A final thought is that low flashpoint issues may not necessarily just be due to a need for additional stripping. If you are having issues, then you should also look at other possible low flashpoint causes, such as poor fractionation problems, thermal degradation in your slurry bottoms, slurry exchanger tube leaks, or flushing oil that is coming in with a low flashpoint. This is another consideration when you are reviewing your storage temperatures and determining how to meet your flashpoint for your slurry oil storage.
SCHOEPE (Phillips 66)
When I surveyed Phillips 66 units, I found a large range in flashpoint for slurry. For example, one of the units that does have a steam ring in the main fractionator is able to keep its slurry flash between 190ºF and 210ºF, just with steam injection to the fractionator. A second unit, also with a steam distributor, has a flash of between 120ºF and 170ºF, but it is rate dependent. So, at a low rate, this unit gets a slurry flash of 170ºF; at higher rates, the slurry flash drops down to 120ºF. A third unit struggled with that issue and recommissioned an external slurry steam stripper, which was very successful. This unit is now able to keep the flash greater than 220ºF.
We have the same rundown guidelines as BP. At one of the units, the chemical vendor uses an H2S scavenger to keep the H2S content in the tank below 10 ppm.
LALL (UOP, A Honeywell Company)
In a properly operated FCC main fractionator, the slurry or flash can usually be increased to approximately 150ºF to 160ºF without any modification to the system. When slurry flashpoint specifications exceed this range, the addition of a stripping steam distributed to the main column bottom will deliver a small flash improvement of approximately 10ºF to 14ºF. To achieve slurry flashpoints of about 175ºF, either a side cap stripper or a vacuum flasher can be added to permit flashpoints in the range of 230ºF to 240ºF. A low flashpoint is not typically an issue of poor column fractionation; rather, it is due to excessive thermal cracking in the fractionator bottoms.
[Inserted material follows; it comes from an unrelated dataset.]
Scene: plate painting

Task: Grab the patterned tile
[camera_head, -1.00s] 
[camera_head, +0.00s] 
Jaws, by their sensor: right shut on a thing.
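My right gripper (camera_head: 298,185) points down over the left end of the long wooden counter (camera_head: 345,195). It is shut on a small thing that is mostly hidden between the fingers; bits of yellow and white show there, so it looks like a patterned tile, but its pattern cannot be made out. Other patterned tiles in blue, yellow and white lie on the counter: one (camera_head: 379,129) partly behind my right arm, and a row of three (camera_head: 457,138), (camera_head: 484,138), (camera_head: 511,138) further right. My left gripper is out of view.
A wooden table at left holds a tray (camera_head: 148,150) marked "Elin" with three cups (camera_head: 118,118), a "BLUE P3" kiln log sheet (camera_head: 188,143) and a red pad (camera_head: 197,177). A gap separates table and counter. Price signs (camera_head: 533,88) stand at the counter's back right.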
If there is tray damage to the column internals, then a large quantity of LCO could be dumped into the bottoms and sub-cool it. As a result, tray damage can depress the flashpoint.
HOWARD LEE (BP Products North America Inc.)
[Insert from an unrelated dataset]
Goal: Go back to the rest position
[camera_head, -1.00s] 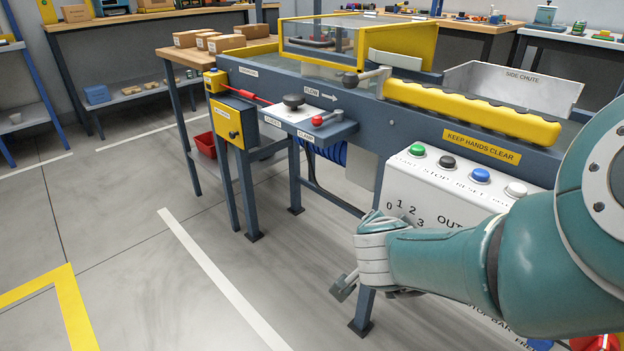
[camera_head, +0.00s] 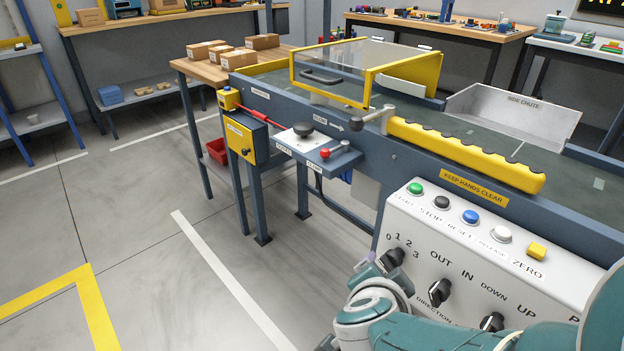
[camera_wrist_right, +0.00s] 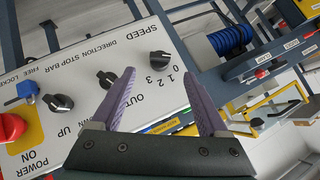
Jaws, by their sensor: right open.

I am Halle’s colleague, and I want to say that you did a good job with the response. I just realized that we did not get to discuss this question with Halle. I want to ask the panel and the audience if anyone has thought about the pumparound rate, as far as this question. We have units with pumparound rates on the magnitude of fresh feed rate; in other words, fairly large volumes. We have other units running lower pumparound rates; for instance, 6 gpm/ft2 (gallons per minute per square foot). So I have always wondered if a very high pumparound rate had to do with absorbing light ends down to the bottom and if it is affected by it. Has anyone considered that parameter or made any observations?
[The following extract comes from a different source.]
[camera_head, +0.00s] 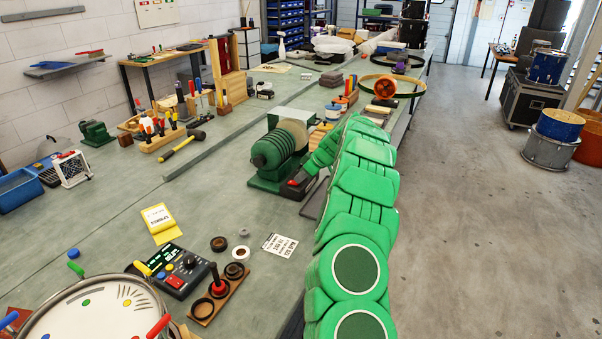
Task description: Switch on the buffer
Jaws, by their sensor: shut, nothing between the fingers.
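The buffer (270,152) is a green, ribbed bench machine with a pale wheel end, standing on the grey-green bench near the middle of the view. A dark switch box (291,192) with a red button (293,183) is at its right front base. My green arm reaches up from the bottom right, and its end bends left toward this box. My gripper (303,177) is shut and empty, right at the red button. It is small and partly hidden here, and I cannot tell whether it touches the button. The button's position, pressed or not, is unclear.
A drum (95,310) and a black control box (172,270) with coloured knobs are at the front left. A wooden ring stand (218,297) is beside them. A mallet (182,146) and tool racks are further back. The bench left of the buffer is mostly clear.
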PIMENTEL (CITGO Petroleum Corporation)
Yes, absolutely. You are right for two reasons. First of all, a very high pumparound rate will surely carry more light material back into the fractionator bottoms because they are contacting with the light gases coming from the reactor, which will reduce the residence time in the bottoms compartment. So your steam will probably have a lower efficiency when you run at higher pumparound rates.
BROOKS (BP Refining)
This question is identical to a question answered during last year’s NPRA Q&A. Please reference Question 84 in the 2011 NPRA Q&A Answer Book for the full response. BP and Western Refining provided responses on this question during that session. This is a brief summary of their responses:
• BP’s typical slurry oil flashpoints range from 140°F to 220°F.
• BP has multiple units that meet flashpoints of greater than 200°F with internal steam stripping rings.
• Some units use small external stripping towers (less than 10 trays).
• Other units use internal stripping steam rings below the liquid level in the base of the main fractionator. This ring is typical of a slurry pool quench system, but it has been also shown to be somewhat effective at stripping the DCO (decanted oil) product and increasing its flashpoint.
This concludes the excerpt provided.